Refurbished laptop for Web Development, please help!

I am heading out to an intensive 12 weeks web development bootcamp and only have enough money left for a refurbished laptop after paying all the fees…

It has come down to choose between these two models. Any advice would be highly appreciated. thank you.

Dell Precision M6700 i5 3380m 2.9Ghz 8GB Ram 500Gb HDD 17.3" 2GB Graphics Win 7

Lenovo Thinkpad T530. i7@2.7GHz, 6GB RAM. 1TB HDD. 15", Windows 7

Go with the i5 and 8Gb Ram!

In my experience i think Dell is more trustworthy, and i think the extra ram along with the bigger screen are 2
make quite the difference

I will go for dell with 17.3" screen. the bigger the best. for web dev you don’t need much power as an i7

Ram and CPU are the main things for a web dev. (Id also like to throw in linux support if you ever planned on getting the best OS :stuck_out_tongue: )

Id consider a few things

  1. 6gb ram is on the lower end nower days, most machines need at least 8gb. I run into ram issues on my 6gb laptop i5 when running huge un-optimized projects. (Or anything java hehe)

  2. 17.3 inches is almost not portable. 15 inches is barely portable in most backpacks. So if mobility is important id suck it up and go smaller rather than larger.

  3. How can you update ram in the future? 8gb is entry level now a days, 16gb is what you’d really want, so you can “forget about ram” when developing.

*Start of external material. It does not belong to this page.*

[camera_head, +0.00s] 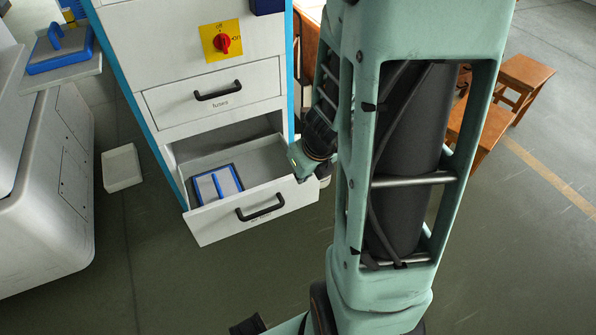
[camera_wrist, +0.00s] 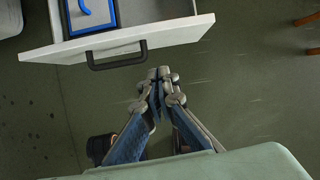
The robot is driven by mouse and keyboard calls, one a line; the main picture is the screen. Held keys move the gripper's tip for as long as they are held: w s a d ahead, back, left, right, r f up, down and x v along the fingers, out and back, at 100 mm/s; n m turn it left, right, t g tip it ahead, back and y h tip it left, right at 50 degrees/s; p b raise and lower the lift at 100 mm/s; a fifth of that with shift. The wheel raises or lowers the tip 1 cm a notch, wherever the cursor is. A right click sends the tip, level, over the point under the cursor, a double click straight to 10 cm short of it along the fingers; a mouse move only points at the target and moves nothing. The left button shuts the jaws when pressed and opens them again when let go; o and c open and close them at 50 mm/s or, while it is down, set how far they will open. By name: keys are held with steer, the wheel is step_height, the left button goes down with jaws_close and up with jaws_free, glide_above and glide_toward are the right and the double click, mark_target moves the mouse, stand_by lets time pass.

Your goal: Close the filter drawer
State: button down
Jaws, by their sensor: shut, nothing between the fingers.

So looking to the future is important too if you don’t want to end up flipping to another machine/desktop.

And don’t really care about this stuff:

  1. HD space, no SSD’s so who cares. 225gb hard drive space is fine for most development work in general.
  2. Graphics, unless your doing 3D modeling/fancy graphical stuff in your work (or playing games) graphics doesn’t wont help you much besides maybe help performance of graphical web pages/content. (But this is minor)
  3. Brand Once you start talking about solid level laptops (not budget) Lenovo and Dell are more or less the same. I’ve had experience with a lot of dell laptops and they are solid machines. From what I hear Lenovo’s are pretty stable as well. And since both of these laptops are “business oriented” I wouldn’t worry to much about it.
  4. OS Linux is there for you for free, so if you want to make the jump DO IT haha

My personally choice
Id go with the Lenovo. The ram would hurt a bit, but its something that can be increased in the future. 15 inches is mobile enough, and i7 for better load times benefits me better than having to be economical with ram on large projects. But this is just me, and your circumstances are different, In the end its up to you.

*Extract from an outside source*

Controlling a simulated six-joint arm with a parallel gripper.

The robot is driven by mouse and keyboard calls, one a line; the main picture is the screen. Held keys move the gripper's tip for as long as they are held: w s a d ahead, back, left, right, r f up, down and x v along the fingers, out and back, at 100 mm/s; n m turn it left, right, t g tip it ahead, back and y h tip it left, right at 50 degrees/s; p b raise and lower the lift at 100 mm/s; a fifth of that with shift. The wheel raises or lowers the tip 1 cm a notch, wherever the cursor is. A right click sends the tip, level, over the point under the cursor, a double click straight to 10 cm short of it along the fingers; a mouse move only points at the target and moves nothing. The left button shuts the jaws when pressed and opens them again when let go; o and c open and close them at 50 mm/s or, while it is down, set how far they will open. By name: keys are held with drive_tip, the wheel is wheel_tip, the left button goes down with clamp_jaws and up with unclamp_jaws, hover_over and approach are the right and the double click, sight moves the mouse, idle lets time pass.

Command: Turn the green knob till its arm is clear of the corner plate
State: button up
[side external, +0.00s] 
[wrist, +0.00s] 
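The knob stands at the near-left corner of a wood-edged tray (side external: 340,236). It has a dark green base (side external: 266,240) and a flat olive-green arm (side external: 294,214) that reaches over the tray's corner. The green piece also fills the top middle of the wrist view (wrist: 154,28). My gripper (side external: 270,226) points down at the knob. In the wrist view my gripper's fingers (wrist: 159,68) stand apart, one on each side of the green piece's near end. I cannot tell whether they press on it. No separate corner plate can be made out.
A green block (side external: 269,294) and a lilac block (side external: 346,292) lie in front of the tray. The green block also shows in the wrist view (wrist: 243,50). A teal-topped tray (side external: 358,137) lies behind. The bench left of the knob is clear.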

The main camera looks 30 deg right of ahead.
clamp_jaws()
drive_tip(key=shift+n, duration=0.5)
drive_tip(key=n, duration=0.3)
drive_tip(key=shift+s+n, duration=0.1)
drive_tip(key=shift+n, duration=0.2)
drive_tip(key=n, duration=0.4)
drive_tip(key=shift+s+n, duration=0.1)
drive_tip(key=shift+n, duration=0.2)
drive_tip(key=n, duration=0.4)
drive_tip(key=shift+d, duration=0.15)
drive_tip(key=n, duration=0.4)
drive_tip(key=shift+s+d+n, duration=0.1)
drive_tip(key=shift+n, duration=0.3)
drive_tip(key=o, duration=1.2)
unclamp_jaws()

Goodluck in the bootcamp, learn all you can :smiley:

As said in the above post, a 17" laptop would be unwieldy to transport—not only because of the size, but bigger usually means heavier as well, and I doubt you want a heavy laptop. 15" laptops tend to strike a better balance between computing power and size/weight—and would also have better battery life.

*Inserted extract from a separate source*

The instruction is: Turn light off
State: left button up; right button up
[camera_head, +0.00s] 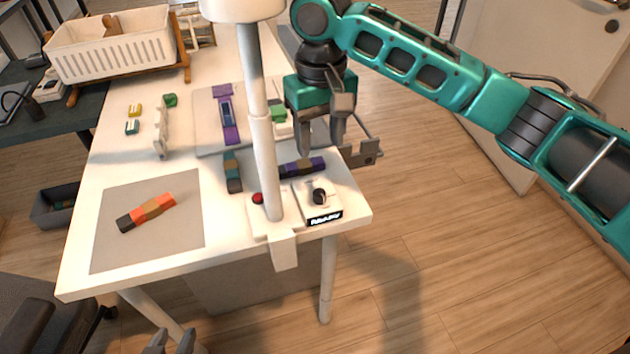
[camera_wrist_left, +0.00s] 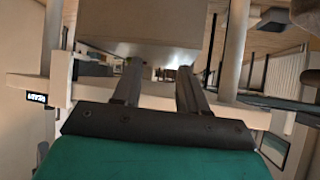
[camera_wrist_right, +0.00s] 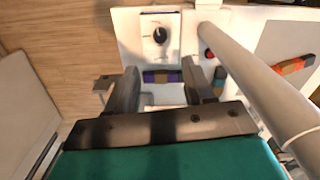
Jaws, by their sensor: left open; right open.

Also, a lot of people don’t use Windows for Web development. It’s certainly possible to use Windows, and I use it myself actually, but you might find that more people use either macOS or Linux, and in your case, I’d recommend dual-booting with Linux.

And using Linux on that 15" laptop, even though it may have less RAM, will allow it to stretch further since Windows is a far bigger resource hog than Linux. So get the 15" laptop and put Linux on it (Ubuntu is popular and works well), that’s what I’d recommend.

Precision laptops are graphics workstations, designed for CAD modelling. They’re powerful, but designed to sit [plugged in] on a desk and rarely be moved. 17" is too big to be portable and the battery life will be awful.

Definitely go for the Lenovo over the Dell here, but Id strongly advise looking for a 440 rather than a 530 if you have any intention of using it on the move.

Also what @bradtaniguchi says re HD; it’s irrelevant if it’s not SSD - these are old (~6 years) computers, and though they’ll work great for what you want to use them for, you’re gonna want to rip the HD out and replace it with an SSD as soon as you can. You need to make sure you can upgrade the RAM as well (I assume yes on either of those), and that the RAM that it takes isn’t now extremely expensive.